**Requirement:** Filter the records for lines holding the string "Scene".

**Material provided:**

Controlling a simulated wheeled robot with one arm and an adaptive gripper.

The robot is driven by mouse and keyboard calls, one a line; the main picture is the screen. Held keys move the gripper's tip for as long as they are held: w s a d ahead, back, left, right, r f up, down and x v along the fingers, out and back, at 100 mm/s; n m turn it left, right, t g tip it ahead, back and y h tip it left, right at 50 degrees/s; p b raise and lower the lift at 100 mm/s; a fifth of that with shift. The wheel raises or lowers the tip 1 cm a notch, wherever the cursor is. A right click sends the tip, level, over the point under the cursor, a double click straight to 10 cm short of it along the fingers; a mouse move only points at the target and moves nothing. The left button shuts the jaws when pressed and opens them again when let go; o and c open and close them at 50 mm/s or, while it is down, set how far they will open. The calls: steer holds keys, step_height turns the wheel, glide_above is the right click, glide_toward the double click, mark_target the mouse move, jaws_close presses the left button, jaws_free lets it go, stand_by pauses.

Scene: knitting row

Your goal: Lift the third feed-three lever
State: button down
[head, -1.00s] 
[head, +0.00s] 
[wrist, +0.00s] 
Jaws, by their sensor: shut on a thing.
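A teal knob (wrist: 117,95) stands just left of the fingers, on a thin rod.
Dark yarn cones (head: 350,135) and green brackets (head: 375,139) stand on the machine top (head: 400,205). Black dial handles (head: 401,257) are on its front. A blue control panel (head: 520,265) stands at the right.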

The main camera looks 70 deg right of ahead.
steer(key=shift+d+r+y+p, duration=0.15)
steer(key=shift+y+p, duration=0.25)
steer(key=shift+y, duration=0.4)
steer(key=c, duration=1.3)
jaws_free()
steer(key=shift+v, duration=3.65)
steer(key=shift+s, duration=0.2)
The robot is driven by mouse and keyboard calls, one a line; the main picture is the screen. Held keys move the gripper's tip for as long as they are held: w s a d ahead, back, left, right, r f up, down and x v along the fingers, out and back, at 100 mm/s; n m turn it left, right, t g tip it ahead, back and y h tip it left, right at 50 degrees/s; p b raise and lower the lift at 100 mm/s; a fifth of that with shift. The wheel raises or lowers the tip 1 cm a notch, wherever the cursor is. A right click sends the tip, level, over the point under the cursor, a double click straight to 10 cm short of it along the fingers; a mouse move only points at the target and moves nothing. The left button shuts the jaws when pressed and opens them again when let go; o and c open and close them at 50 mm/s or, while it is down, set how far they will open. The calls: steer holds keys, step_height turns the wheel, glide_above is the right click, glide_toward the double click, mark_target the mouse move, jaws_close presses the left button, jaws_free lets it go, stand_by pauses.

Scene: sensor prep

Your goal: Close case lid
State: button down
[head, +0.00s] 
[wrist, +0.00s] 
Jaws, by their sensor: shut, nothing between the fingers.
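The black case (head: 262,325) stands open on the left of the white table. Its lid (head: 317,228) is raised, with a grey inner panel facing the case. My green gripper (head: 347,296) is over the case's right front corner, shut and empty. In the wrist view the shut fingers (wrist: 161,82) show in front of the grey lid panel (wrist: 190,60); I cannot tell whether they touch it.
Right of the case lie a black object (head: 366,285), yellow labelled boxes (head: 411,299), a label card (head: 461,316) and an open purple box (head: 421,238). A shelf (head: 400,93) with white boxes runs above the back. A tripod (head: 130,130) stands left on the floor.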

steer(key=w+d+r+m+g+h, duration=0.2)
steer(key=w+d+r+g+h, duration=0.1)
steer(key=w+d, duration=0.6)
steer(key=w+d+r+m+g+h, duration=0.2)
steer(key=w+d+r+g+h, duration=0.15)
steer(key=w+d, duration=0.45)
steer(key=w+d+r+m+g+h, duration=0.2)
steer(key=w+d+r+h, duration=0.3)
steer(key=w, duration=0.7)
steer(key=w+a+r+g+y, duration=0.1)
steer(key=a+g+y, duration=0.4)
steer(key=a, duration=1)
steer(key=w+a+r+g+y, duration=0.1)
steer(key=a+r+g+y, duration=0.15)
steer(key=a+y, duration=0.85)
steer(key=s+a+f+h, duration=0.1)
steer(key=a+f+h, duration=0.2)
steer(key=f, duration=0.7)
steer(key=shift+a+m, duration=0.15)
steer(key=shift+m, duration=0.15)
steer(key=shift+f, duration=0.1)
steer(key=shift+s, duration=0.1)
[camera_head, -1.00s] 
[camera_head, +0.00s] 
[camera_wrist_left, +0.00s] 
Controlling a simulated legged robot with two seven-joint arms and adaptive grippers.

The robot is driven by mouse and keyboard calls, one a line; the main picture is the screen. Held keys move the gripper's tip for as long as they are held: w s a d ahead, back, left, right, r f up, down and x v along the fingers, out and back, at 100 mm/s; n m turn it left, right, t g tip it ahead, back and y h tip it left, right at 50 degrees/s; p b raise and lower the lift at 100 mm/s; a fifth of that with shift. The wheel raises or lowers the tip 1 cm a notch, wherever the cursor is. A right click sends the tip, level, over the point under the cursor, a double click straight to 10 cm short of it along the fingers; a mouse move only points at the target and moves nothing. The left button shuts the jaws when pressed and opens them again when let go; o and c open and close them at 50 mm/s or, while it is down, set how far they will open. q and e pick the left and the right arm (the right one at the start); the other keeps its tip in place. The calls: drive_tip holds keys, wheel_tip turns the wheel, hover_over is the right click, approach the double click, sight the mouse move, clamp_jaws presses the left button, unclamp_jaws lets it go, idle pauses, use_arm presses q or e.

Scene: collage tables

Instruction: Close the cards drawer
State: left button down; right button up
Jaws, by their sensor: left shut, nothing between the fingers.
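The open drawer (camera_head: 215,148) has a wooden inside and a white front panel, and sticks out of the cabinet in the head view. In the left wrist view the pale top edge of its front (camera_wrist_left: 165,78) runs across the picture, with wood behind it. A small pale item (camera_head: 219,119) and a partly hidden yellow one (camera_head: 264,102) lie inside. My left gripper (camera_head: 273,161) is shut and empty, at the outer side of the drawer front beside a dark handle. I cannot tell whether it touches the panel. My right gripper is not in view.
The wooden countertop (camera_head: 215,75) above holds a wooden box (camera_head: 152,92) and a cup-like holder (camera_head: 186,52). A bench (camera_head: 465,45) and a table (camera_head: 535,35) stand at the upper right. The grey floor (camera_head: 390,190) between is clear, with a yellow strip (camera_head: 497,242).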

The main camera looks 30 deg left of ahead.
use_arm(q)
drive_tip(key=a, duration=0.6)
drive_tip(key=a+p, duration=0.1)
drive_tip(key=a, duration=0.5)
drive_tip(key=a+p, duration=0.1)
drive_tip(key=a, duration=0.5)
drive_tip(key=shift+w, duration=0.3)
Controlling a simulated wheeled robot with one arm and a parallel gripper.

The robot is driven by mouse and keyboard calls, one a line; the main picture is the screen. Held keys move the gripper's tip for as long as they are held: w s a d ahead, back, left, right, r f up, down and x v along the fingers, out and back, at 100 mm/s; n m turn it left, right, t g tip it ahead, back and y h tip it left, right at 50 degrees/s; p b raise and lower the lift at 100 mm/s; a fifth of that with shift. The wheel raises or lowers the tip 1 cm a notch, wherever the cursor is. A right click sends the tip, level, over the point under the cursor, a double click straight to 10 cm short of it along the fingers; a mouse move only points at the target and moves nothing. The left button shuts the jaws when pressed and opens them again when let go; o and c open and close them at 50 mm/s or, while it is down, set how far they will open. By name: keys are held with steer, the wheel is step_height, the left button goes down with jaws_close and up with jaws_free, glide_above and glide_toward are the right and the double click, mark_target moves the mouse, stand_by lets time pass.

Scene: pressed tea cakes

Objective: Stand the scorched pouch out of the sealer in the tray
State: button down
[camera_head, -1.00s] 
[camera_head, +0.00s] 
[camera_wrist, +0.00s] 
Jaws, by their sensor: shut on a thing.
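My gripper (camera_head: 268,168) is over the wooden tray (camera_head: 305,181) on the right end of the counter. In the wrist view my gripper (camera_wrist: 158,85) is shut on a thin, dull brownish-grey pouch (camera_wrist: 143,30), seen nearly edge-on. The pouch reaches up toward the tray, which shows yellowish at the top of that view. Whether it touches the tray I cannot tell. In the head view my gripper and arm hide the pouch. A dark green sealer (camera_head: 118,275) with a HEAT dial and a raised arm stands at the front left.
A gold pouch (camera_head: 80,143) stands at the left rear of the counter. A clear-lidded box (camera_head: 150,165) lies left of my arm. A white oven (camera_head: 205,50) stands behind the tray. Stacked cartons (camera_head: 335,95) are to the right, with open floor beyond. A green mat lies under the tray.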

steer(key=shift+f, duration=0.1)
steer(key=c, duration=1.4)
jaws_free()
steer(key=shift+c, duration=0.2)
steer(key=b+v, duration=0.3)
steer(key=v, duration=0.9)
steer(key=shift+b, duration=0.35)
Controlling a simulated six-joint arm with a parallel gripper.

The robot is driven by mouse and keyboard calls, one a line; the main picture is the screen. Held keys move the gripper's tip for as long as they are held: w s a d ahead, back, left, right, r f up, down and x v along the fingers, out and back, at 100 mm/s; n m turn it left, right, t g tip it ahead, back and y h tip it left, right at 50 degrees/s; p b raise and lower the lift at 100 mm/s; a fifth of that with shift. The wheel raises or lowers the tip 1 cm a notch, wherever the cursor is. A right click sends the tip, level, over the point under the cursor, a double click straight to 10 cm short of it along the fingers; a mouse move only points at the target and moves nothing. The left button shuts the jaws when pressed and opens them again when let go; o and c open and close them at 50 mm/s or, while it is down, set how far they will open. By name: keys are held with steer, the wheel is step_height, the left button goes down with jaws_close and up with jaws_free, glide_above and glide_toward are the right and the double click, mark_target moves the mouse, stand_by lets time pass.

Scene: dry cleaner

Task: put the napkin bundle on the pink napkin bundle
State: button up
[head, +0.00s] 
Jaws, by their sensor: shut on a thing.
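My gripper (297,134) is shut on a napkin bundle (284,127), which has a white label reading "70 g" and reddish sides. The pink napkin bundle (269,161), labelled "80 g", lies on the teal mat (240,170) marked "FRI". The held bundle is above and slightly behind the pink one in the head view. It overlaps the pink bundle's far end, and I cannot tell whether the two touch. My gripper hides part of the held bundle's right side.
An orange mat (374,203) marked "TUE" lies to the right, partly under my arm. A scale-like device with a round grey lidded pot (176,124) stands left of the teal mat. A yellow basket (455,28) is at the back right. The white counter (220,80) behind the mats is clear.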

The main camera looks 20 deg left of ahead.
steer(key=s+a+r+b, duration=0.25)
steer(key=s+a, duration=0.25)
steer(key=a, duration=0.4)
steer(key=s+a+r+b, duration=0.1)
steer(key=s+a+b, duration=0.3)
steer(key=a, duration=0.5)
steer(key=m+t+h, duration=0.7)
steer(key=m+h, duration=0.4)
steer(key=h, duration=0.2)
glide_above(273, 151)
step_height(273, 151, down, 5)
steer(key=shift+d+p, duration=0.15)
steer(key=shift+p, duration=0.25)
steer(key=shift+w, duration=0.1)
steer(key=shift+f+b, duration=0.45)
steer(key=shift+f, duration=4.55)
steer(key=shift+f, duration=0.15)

**Right answer:**
Scene: knitting row
Scene: sensor prep
Scene: collage tables
Scene: pressed tea cakes
Scene: dry cleaner

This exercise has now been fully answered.